For SQL developers: in Deephaven, joins are normally used to enrich a data set, not filter. Use where
to filter your data instead of using a join.
Joins that get used a lot
Natural Join
- Returns all the rows of the left table, along with up to one matching row from the right table.
- If there is no match in the right table for a given row, nulls will appear for that row in the columns from the right table.
- If there are multiple matches in the right table for a given row, the query will fail.
left_table.natural_join(rightTable, columnsToMatch, columnsToAdd)
The right table of the join needs to have only one match based on the key(s).
# run these together
last_by_key_table = (
static_source_1.view(["String1", "Int1", "Timestamp"])
.last_by(["String1"])
.rename_columns(["Renamed = Int1", "RenamedTime = Timestamp"])
)
# creates 3-column table of String1 + last record of the other 2 cols
join_with_last_price = static_source_1.natural_join(last_by_key_table, ["String1"])
# arguments are (rightTableOfJoin, "JoinKey(s)")
# will have same number of rows as static_source_1 (left table)
# brings all non-key columns from last_price_table to static_source_1
# HEAVILY USED!
specify_cols_from_r = static_source_1.natural_join(
last_by_key_table, ["String1"], ["Renamed"]
)
# nearly identical to joinWithLastPrice example
# args are (rightTableOfJoin, "JoinKey(s)", "Cols from R table")
rename_cols_on_join = static_source_1.natural_join(
last_by_key_table, ["String1"], ["RenamedAgain = Renamed, RenamedTime"]
)
# nearly identical to specify_cols_from_r example
# can rename column on the join
# sometimes this is necessary…
# if there would be 2 cols of same name
# Note the placement of quotes
keys_of_diff_names = static_source_2.view(["String3", "Double2"]).natural_join(
last_by_key_table, ["String3 = String1"]
)
# note that String2 in the L table is mapped as the key to String1 in R
# this result has many null records, as there are many String2
# without matching String1
Multiple Keys
# run these together
last_price_two_keys = static_source_1.view(["Date", "String1", "Int1"]).last_by(
["Date", "String1"]
)
# creates 3-column table of LastDouble for each Date-String1 pair
nat_join_two_keys = static_source_1.natural_join(
last_price_two_keys, ["Date, String1", "Int1"]
)
# arguments are (rightTableOfJoin, "JoinKey1, JoinKey2", "Col(s)")
# Note the placement of quotes
AJ (As-Of Join)
As-of joins are time series joins.

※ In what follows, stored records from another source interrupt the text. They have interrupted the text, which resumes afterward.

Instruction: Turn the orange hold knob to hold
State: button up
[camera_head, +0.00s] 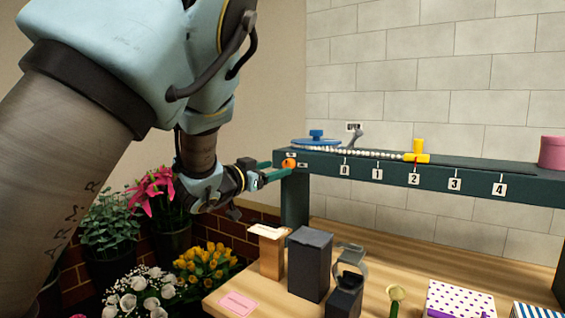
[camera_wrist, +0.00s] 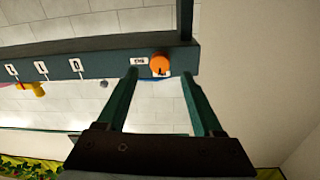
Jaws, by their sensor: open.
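The orange hold knob (camera_head: 289,163) is on the left end of the dark green rail's front face. In the wrist view my gripper's two fingers (camera_wrist: 160,72) stand apart, one on each side of the knob and label, with gaps. I cannot tell from the head view whether a fingertip touches the knob.
The rail (camera_head: 437,182) carries number plates, a white bead string (camera_head: 350,152), a yellow slider (camera_head: 417,155), a blue disc (camera_head: 316,142) and a pink pot (camera_head: 552,152). Below, the wooden table (camera_head: 262,300) holds dark and brown boxes. Flower pots stand at lower left.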

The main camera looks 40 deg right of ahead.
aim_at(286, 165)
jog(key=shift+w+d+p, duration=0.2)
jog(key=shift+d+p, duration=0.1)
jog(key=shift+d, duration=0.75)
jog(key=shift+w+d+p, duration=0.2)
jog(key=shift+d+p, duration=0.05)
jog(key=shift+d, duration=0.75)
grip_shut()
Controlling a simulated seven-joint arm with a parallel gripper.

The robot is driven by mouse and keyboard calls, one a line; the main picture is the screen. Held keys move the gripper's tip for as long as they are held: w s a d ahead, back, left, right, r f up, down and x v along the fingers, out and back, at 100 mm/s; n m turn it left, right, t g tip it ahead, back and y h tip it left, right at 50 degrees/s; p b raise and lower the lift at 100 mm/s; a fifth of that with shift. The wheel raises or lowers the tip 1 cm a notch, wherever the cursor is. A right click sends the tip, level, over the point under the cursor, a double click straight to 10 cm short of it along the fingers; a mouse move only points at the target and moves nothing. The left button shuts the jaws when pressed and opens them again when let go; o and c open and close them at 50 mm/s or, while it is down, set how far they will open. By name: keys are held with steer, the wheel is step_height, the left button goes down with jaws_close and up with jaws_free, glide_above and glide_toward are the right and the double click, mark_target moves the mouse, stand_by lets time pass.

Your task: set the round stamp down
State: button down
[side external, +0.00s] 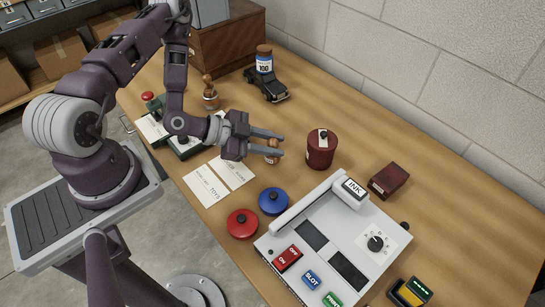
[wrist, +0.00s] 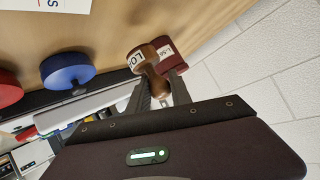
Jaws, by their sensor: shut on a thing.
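The round stamp, brown and wooden with a white label, is between the fingers of my gripper (side external: 280,144). The stamp (side external: 272,156) is partly covered by the fingers in the side external view. In the wrist view my gripper (wrist: 160,92) is shut on the narrow part of the stamp (wrist: 155,84), and its label starts with "LO". I cannot tell whether its base touches the table (side external: 432,192). A similar wooden stamp (side external: 210,98) stands farther back, left of the toy car.
A dark red canister (side external: 321,152) stands just right of the gripper. Blue (side external: 272,202) and red (side external: 242,224) round pads, paper cards (side external: 208,187) and a grey device (side external: 345,285) lie in front. A black toy car (side external: 267,86) is behind. Bare wood lies between car and canister.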

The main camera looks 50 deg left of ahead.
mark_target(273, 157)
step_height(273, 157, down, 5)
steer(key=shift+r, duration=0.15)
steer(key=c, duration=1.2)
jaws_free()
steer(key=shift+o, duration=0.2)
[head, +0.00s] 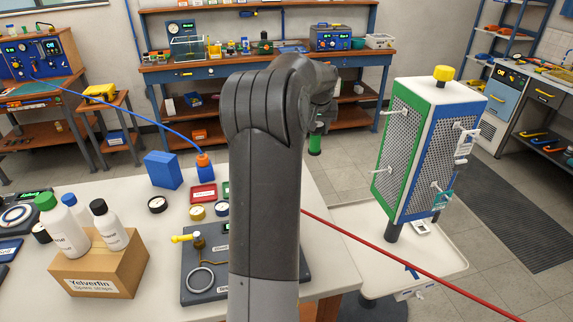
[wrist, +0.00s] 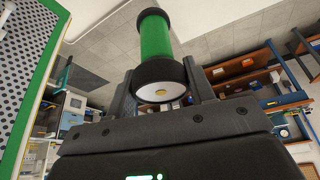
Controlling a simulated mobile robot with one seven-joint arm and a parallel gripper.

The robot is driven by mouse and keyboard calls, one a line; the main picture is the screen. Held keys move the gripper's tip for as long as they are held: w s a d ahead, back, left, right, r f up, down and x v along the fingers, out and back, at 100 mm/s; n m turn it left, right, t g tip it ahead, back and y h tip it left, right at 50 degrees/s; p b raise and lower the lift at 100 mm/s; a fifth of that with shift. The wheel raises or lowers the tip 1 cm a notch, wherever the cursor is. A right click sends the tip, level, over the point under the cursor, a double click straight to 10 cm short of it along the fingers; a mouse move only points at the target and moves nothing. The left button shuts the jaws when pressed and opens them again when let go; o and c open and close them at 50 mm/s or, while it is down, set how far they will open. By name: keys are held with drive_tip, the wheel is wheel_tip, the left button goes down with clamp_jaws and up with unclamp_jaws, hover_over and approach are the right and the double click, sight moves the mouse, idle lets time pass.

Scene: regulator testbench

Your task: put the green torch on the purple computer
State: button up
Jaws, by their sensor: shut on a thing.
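The green torch (wrist: 155,38) is a green cylinder with black ends and a pale disc in its near end. It stands out between the fingers of my gripper (wrist: 162,82), which is shut on it. In the head view, a short green part of the torch (head: 315,144) shows below my gripper (head: 319,127), just past my arm and above the floor beyond the table. My arm hides the rest of that area. I cannot make out a purple computer in either view; part of the table is hidden behind my arm.
A tall pegboard stand (head: 437,130) with green and blue edges rises at the right from a white tray (head: 445,247). A red cable (head: 400,257) crosses in front of it. A cardboard box (head: 95,265) with bottles and several small parts crowd the near table (head: 330,285).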

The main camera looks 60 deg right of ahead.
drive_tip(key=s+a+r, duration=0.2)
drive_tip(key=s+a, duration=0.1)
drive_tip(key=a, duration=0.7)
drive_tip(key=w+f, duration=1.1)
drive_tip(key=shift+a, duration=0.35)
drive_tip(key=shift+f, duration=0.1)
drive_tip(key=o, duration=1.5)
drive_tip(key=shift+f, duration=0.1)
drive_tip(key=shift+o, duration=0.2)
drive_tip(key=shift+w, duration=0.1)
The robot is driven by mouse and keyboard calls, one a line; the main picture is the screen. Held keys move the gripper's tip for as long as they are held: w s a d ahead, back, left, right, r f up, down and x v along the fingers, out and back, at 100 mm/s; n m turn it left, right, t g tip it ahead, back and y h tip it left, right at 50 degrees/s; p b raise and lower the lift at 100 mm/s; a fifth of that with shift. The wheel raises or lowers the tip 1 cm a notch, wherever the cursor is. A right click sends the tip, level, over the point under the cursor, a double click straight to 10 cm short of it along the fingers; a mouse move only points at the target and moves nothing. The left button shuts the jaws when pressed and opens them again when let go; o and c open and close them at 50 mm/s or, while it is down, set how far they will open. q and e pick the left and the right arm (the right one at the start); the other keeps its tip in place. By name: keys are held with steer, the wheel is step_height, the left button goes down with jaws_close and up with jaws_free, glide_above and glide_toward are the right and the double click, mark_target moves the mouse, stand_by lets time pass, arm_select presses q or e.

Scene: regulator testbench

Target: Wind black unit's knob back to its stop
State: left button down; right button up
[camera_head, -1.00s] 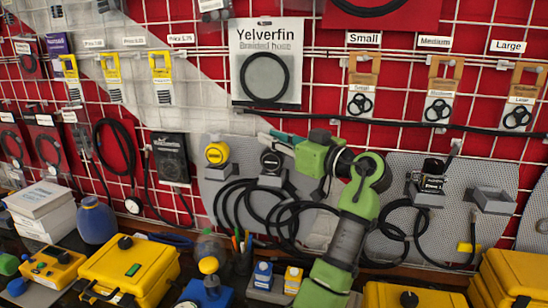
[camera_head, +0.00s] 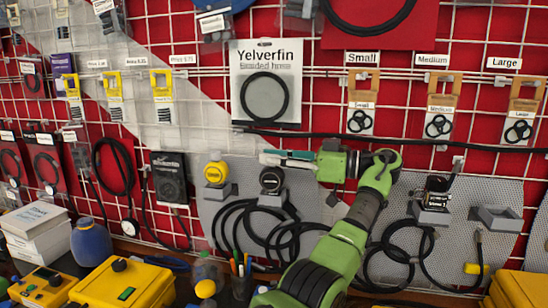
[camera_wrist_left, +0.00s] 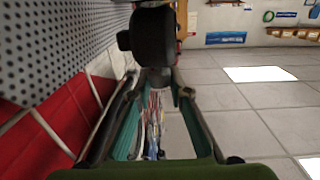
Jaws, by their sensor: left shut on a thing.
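The black unit (camera_head: 271,182) is mounted on the grey perforated panel, just right of a similar yellow-topped unit (camera_head: 216,173). My left gripper (camera_head: 266,157) reaches in from the right, nearly level, with its fingertips at the top of the black unit. In the left wrist view, my teal-lined fingers (camera_wrist_left: 156,88) are shut on the near end of a dark rounded part (camera_wrist_left: 153,38), which I take to be the black unit's knob. The fingers hide part of the knob, and its markings cannot be read. My right gripper is not in view.
Another black-topped unit (camera_head: 437,190) and an empty grey bracket (camera_head: 497,217) are on the panel at the right. Black hoses (camera_head: 245,225) hang in loops below the units. Yellow cases (camera_head: 125,285) stand on the bench in front.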

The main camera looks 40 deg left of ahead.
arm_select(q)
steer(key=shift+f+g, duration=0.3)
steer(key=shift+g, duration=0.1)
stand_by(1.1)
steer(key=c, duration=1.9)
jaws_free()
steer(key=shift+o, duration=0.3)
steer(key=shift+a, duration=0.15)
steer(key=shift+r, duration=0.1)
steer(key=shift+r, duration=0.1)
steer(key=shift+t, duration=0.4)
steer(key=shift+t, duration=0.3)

They can also be used with other ordered numerics as the join key(s). It is often wise to make sure the Right-table is sorted (based on the key). aj
is designed to find "the exact match" of the key or "the record just before". For timestamp aj-keys, this means "that time or the record just before".
left_table = right_table.aj(columnsToMatch, columnsToAdd)
Reverse As-of joins raj
find "the exact match" of the key or "the record just after". For timestamp reverse aj-keys, this means "that time or the record just after".
result = left_table.raj(right_table, columnsToMatch, columnsToAdd)
from deephaven import time_table
ticking_source_2 = time_table("PT10.5S").update(
[
"X = ii",
"Double4 = randomDouble(1, 100)",
"Int4 = randomInt(1, 100)",
"Date = Timestamp.toString()",
"String7 = (java.lang.String)rand_choice(letters_upp)",
"String8 = (java.lang.String)get_random_string(randomInt(1, 4))",
]
)
aj_join = ticking_source_2.aj(
table=ticking_source,
on=["Timestamp"],
joins=["String5", "String6", "JoinTime = Timestamp"],
)
raj_join = ticking_source_2.raj(
table=ticking_source,
on=["Timestamp"],
joins=["String5", "String6", "JoinTime = Timestamp"],
)
raj_join = ticking_source_2.raj(
table=ticking_source,
on=["String7 = String5", "Timestamp"],
joins=["String6", "JoinTime = Timestamp"],
)
Less common joins
join
returns all rows that match between the left and right tables, potentially with duplicates. Similar to SQL inner join.
- Returns only matching rows.
- Multiple matches will have duplicate values, which can result in a long table.
- Returns all rows of
left_table
. - If there are no matching keys, the result will fail.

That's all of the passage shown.